My name is Jay Freeman and I am a Texas insurance agent specializing in the issuance of the Texas SR-22 form for over 35 years. My purpose in writing this series is to provide some guidance for those people who find themselves in the position of needing to obtain a Texas SR-22. My goal is to simply explain what the SR-22 is and some of the problems and pitfalls that can be avoided when it comes to obtaining the form.

Part 1
What Is A Texas SR-22 And Why Do I Need It?

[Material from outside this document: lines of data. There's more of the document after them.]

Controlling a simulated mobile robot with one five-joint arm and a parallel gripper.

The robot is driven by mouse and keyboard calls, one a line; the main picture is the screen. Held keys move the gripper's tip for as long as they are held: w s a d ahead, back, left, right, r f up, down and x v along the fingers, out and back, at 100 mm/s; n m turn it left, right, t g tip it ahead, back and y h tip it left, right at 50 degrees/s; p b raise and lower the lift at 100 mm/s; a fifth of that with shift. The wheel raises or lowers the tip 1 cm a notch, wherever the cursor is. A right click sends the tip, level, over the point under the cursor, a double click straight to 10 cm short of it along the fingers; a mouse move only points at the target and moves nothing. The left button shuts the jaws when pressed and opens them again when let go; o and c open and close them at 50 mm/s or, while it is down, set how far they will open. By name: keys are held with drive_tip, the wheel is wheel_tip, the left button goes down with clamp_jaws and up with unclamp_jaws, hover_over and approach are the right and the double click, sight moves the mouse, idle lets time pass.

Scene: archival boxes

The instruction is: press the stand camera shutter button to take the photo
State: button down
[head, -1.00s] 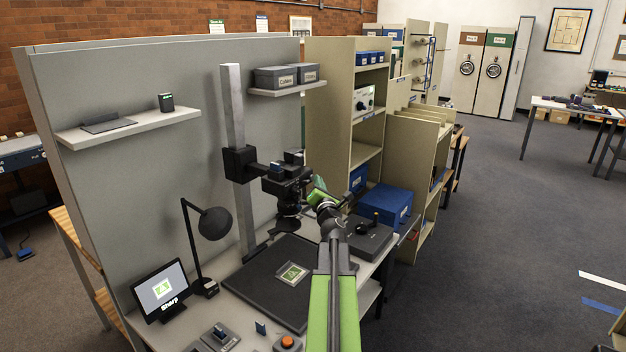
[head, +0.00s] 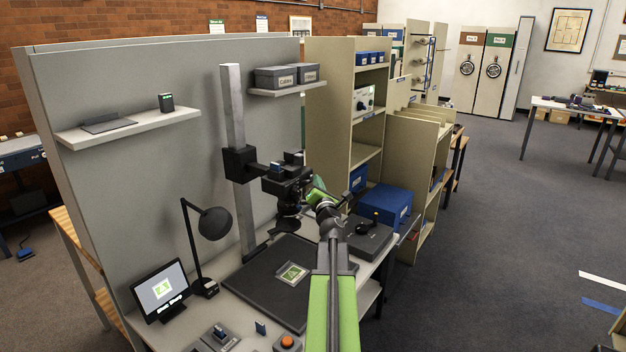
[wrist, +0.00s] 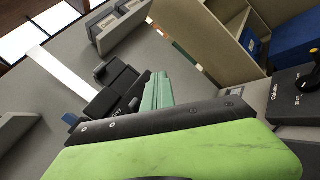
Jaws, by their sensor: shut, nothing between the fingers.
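The black stand camera (head: 285,190) hangs on an arm from the grey upright column, above a dark baseboard (head: 262,292). A small framed item with a green picture (head: 292,273) lies on the board. My gripper (head: 312,190) is shut and empty at the camera's right side, close to it; whether it touches cannot be told. In the wrist view, its pale green fingers (wrist: 157,92) lie in front of the dark camera body (wrist: 118,90). The shutter button cannot be made out.
A black desk lamp (head: 213,224) stands left of the column. A round orange button (head: 287,342) is at the desk's front. Open floor lies farther right.

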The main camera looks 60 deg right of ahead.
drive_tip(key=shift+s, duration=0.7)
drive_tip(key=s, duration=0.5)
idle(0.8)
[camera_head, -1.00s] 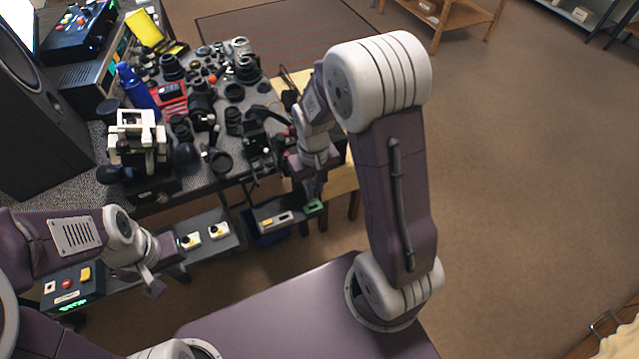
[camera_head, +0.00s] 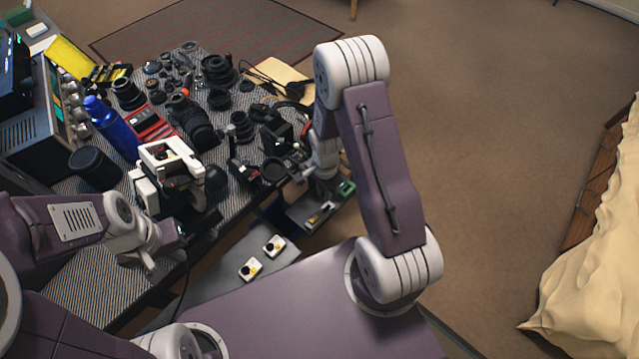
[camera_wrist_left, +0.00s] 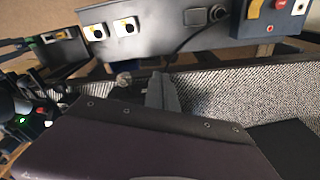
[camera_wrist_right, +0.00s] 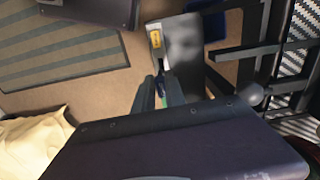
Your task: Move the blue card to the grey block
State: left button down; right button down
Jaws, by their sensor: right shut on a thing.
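My right gripper (camera_wrist_right: 160,92) shows in the right wrist view, shut on a thin bluish sliver (camera_wrist_right: 161,78), which looks like the edge of the blue card. Most of the card is hidden by the fingers. In the head view this gripper is largely hidden beside the right end of the desk, above a low dark tray. My left gripper (camera_wrist_left: 161,92) shows in the left wrist view with its fingers together and nothing visible between them. I cannot pick out the grey block with certainty.
The desk is crowded with lens parts, a blue bottle (camera_head: 111,130), a red case (camera_head: 150,125) and a white device (camera_head: 167,160). A lower shelf carries two white switch boxes (camera_head: 274,245). The floor at right is open, up to a cream-covered bed (camera_head: 590,260).

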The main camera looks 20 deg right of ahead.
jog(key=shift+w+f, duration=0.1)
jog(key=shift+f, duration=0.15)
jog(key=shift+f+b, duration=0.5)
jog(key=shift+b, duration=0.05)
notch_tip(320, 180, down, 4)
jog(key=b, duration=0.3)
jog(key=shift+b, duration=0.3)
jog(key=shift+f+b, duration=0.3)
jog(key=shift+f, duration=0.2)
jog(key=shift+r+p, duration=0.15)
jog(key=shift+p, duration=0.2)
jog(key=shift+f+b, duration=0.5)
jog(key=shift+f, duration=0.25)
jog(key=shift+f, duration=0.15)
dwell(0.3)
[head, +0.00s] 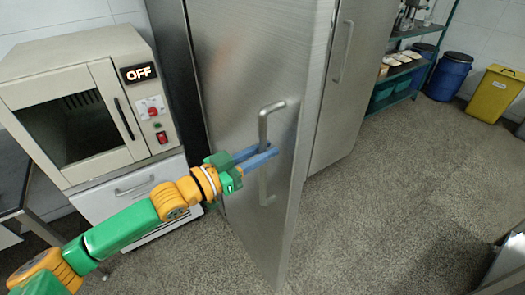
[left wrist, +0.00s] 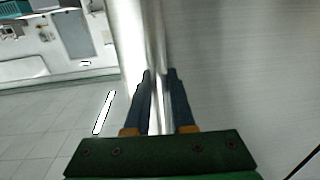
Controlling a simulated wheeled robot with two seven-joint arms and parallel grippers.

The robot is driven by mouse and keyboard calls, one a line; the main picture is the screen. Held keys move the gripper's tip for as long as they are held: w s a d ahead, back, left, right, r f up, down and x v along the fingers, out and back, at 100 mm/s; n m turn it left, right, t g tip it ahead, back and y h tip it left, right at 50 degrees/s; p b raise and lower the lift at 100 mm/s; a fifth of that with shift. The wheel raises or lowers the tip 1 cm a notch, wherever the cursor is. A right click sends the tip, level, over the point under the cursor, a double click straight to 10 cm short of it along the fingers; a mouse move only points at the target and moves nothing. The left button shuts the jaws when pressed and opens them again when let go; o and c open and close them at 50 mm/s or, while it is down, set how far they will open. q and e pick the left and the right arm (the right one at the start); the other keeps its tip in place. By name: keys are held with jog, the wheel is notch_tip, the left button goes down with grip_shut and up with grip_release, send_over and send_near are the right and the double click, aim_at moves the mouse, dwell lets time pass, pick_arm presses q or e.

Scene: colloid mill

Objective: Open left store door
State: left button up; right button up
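The left store door (head: 235,75) is a tall brushed-steel panel in the middle of the head view. It stands ajar, its free edge swung out in front of the right store door (head: 345,85). Its vertical bar handle (head: 264,188) is near that edge. My left gripper (head: 268,152) reaches in from the left with its blue fingers at the handle. In the left wrist view, the fingers (left wrist: 160,85) lie one on each side of the bar and appear closed on it. My right gripper is not in view.
A white oven-like machine (head: 75,105) with an OFF display stands left of the store. A green shelf rack (head: 405,80), blue barrels (head: 450,75) and a yellow bin (head: 493,93) stand at the back right. The speckled floor (head: 400,200) right of the door is clear.

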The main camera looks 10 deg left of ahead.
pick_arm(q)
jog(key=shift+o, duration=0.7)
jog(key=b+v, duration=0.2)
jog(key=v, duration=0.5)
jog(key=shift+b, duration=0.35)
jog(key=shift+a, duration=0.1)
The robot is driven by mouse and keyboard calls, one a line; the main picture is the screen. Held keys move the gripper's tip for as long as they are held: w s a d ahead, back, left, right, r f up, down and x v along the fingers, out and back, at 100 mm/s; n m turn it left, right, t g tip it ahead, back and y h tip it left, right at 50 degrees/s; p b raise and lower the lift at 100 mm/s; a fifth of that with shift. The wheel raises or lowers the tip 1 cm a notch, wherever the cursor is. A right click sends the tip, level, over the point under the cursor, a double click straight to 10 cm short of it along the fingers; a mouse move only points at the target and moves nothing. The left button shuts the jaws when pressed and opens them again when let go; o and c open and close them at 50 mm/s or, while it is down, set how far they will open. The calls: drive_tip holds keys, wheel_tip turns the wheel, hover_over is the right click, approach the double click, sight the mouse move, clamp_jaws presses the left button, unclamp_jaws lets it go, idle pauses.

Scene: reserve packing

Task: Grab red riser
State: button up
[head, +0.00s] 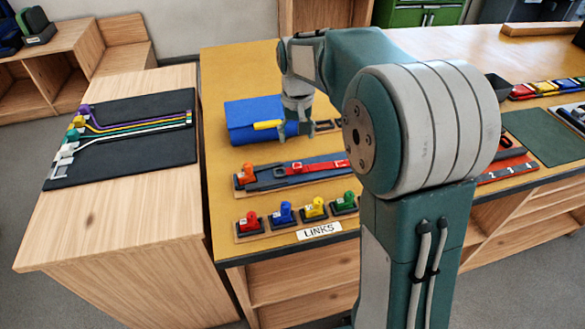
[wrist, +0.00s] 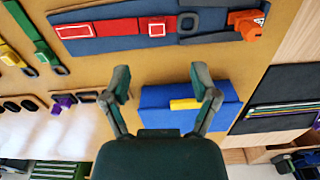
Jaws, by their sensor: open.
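A red strap (head: 334,165) with pale-framed buckles lies along a dark blue strip (head: 270,182) on the tan table; it also shows at the top of the wrist view (wrist: 100,32). A red-orange block (head: 246,176) sits at the strip's left end, and at upper right in the wrist view (wrist: 250,22). I cannot tell which of these is the red riser. My gripper (head: 296,128) is open, pointing down by a blue case (head: 240,117) with a yellow handle (head: 268,125). In the wrist view its fingers (wrist: 162,88) are apart and hold nothing; the strap lies beyond them.
Red, blue, yellow and green link blocks (head: 283,213) stand along the front edge behind a LINKS label (head: 319,231). Coloured cords lie on a black mat (head: 140,150) on the left bench. My arm hides the table's middle. Tan table shows between case and strip.

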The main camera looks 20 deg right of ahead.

A Texas SR-22 (or Financial Responsibility Form) is not a stand-alone form; it is actually an endorsement that is attached to an automobile insurance policy. This is why you cannot purchase the SR-22 by itself, you have to actually purchase a policy and the insurance company that provides the policy then issues the form. When an insurance company issues the SR-22, they are obligated to constantly monitor the policy status and notify the Department of Public Safety if that status changes. If the policy to which the SR-22 is attached cancels, then the insurance company is required to submit the second part of the SR-22 form (called the SR-26) to DPS and this notifies the department that the SR-22 has been cancelled. Think of it like a light switch… when DPS receives the SR-22 from the insurance company, the light switch flips to “on” because the requirement has been met. When the policy cancels, the SR-26 is sent to DPS and then the switch flips to “off” because the SR-22 is no longer in force. If at that time there is no longer a requirement at DPS for the driver to have an SR-22 on file, then everything just goes back to normal. If however DPS still requires that the driver maintain an SR-22, then they will begin the process to suspend the driver’s license.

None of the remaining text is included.